In those days I was about 4 years old and short. I still am at 5’4”. Grandpa would set me up on the counter top next to a window where I could watch trucks heading up the Boston Mountains, but I was more interested in what was going on inside the store. Grandpa would reach into a big jar on the counter and pull out a fat, juicy dill pickle for me. They were free for customers wishing to stay a while and “jaw” with their neighbors. He would also lay a Mercury head dime on the wooden counter and tell me to get a strawberry “pop” when I was ready. That was my favorite. Then he would light his corn cob pipe and jump into whatever conversation was going on.

Often, an aged, grizzled senior would stop and poke fun at how short I was to grandpa. “What’s he growing this year James…those miniature cherry tomaters”? And everybody would laugh good naturedly. They all knew my grandfather had built a little stool for me to reach things around our house.

So, there I would sit and watch the goings on of the old timers. There always seemed to be a game of checkers going on at a corner table with two, grey whiskered, overall clad farmers that never seemed to end. Conversation was normally about the weather and who was raising what crop that year.

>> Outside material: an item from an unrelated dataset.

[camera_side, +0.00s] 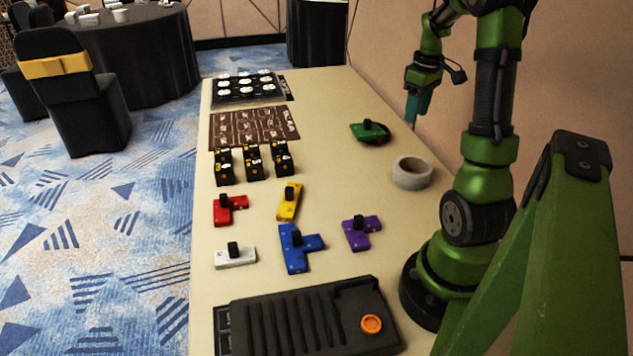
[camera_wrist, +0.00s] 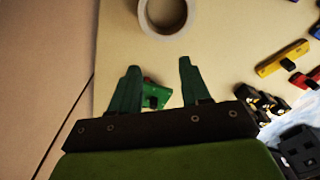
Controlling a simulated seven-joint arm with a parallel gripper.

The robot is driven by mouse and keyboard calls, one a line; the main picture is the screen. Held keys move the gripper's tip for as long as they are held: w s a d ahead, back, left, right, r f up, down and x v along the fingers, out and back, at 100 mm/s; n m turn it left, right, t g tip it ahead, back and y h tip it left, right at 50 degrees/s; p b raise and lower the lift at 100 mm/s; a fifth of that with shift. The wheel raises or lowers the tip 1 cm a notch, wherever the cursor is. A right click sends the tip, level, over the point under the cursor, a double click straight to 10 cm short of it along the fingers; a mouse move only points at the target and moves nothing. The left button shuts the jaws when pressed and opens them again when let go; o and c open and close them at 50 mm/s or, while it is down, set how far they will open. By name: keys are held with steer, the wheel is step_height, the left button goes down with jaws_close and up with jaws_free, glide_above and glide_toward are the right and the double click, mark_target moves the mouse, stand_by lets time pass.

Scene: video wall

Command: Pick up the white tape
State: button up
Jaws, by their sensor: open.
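The white tape (camera_side: 412,173) is a thick pale ring lying flat on the table, right of centre, close to the base of my arm. In the wrist view the white tape (camera_wrist: 148,24) is cut by the top edge, ahead of the fingertips. My gripper (camera_side: 413,118) hangs above the table, farther back than the tape and apart from it. In the wrist view my gripper (camera_wrist: 158,64) has its two green fingers spread, with nothing held. A green piece with a black knob (camera_wrist: 155,96) shows between the fingers, lower down on the table.
The green piece (camera_side: 370,131) lies behind the tape. Purple (camera_side: 361,232), blue (camera_side: 298,247), yellow (camera_side: 289,203), red (camera_side: 229,209) and white (camera_side: 235,257) knobbed pieces lie left of it. A black tray (camera_side: 300,318) is at the front. Table around the tape is clear.

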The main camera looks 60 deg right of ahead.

Occasionally some of the other grandfathers would show up with their grandkids and we could go out front and play on my granddads’ old Ford pickup truck. He didn’t mind as long as we stayed within ear shot of the store.

The store was simply furnished. There was an old “Benjamin Franklin” type of wood burning stove close to the back wall. There was also a large bladed ceiling fan seemingly left on low speed which swirled the hot, humid summer air around. A few old painted milk cans served as extra seating when the small store got crowded. And someone had taken a bench seat out of an old truck, nailed it to a couple of 2x4’s and made a place to sit in front of the store. People didn’t waste anything back then as most vividly remembered “The Great Depression”.

Then, there was Mr. Meadors’ the proprietor, who had the inevitable straw stuck in the corner of his mouth and wearing a frayed straw hat always canted a little to the side. He seemed to listen a lot more than talk. I guess it was just good business practice. He would always be interrupted by the jangling of the antique phone hanging on the wall. It was usually somebody’s wife wanting to know if “their man” was hanging out there.

Mr. Meadors sold a lot of odds and ends in his store, but I think the bulk of his business was chewing tobacco, snuff, soda pop, seed and a few other convenience items. His family also owned the local “feed and seed” in Alma, so they had that market cornered.

Business at the country store slacked off a little during the cold Arkansas winters, but that didn’t put a damper on folks dropping by to visit. There was always room for one more to huddle around the wood burning stove, drink coffee and discuss whose grandkid was marrying who.

I guess those nostalgic days are gone now, but it’s nice to reminisce about them.